From 1780 to 2020, there have been about 550M people born in the US (Birth rate, Population), and perhaps another 60M who became naturalized citizens (32M since 1910). So there have been about 610M Americans total. Of that total 330m are still alive, and so 280M have died. The 1.35M deaths in war thus represent about 0.5% of all deaths, or about 1 in 200.
To give a sense of scale, a lot more people have been killed in car accidents, about 4M since 1900. That’s 1 in 70. The number of war deaths, though, is not far off from the number of murders. Hard statistics for the murder rate go back to 1950, and soft ones say that the rate was about 5/100K people before that. That gives 1.7M murders in our history. The number of Americans killed in war is 80% of those killed by other Americans, not counting the Civil War.
It’s kind of startling.
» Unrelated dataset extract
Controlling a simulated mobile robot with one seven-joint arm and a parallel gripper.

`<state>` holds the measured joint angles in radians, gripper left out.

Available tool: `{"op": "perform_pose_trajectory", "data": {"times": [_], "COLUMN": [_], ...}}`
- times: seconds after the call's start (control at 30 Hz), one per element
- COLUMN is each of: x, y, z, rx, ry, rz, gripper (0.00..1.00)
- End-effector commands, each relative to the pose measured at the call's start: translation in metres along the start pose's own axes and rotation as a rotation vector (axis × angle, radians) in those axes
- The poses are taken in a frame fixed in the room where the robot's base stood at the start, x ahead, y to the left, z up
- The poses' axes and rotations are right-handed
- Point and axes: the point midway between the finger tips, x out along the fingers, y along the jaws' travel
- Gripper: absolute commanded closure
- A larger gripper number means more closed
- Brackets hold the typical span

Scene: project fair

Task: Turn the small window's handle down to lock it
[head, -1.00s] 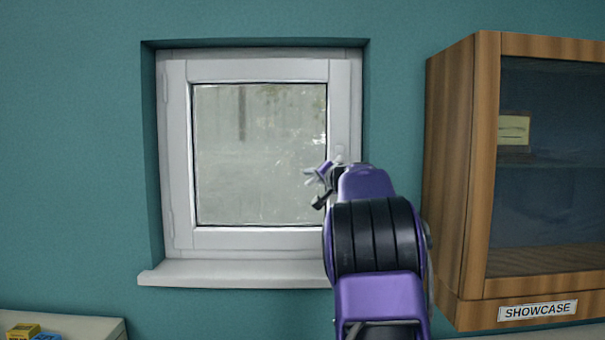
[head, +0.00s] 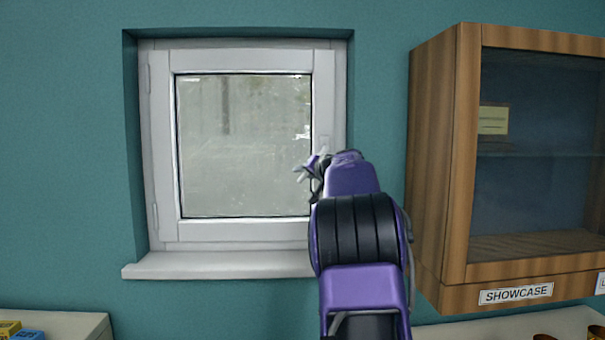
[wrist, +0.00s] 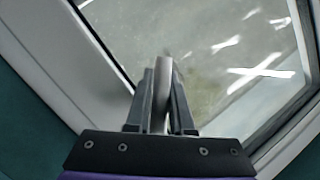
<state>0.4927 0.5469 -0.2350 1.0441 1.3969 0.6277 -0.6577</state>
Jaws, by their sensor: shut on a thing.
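The small window (head: 245,232) has a white frame and sits in a recess in the teal wall. Its sash looks closed in the head view. The handle is on the right side of the sash, mostly hidden behind my arm in the head view. In the wrist view, the handle (wrist: 162,82) is a light grey bar between the two fingers of my gripper (wrist: 162,100). My gripper is shut on it. The bar stands at a slant to the nearby sash edge. In the head view my gripper (head: 312,172) is small and partly covered by my wrist.
A wooden showcase (head: 432,160) with a glass front hangs on the wall to the right of the window. A white sill (head: 215,265) juts out below the window. A pale surface (head: 75,325) with small boxes (head: 22,332) is at the lower left.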

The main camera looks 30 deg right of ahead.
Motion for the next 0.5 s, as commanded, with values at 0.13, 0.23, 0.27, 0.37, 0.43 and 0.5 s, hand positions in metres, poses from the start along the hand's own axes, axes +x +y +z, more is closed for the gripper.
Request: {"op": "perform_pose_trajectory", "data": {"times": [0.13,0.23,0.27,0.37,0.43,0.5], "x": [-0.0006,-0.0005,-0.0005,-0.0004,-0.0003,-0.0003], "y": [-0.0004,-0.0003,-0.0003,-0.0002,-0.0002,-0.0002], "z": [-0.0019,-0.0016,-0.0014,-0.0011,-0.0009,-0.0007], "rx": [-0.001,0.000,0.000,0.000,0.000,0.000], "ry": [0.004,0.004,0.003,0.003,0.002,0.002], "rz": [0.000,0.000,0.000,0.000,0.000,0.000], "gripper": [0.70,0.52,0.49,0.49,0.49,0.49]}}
Yet when I think of my own ancestry, there was a grandfather lost in the gulag in WW II, a great-grandfather in Belgium in WW I, and another great-grandfather in the Russian Revolution. I don’t think any of my great-great-grandparents died in war, and that’s about as far back as I know. That makes 3 deaths among 28 people, almost 10%.
If you can track your family back for several generations, you too probably have some war deaths in the family. The twentieth century was just one of the most violent in history.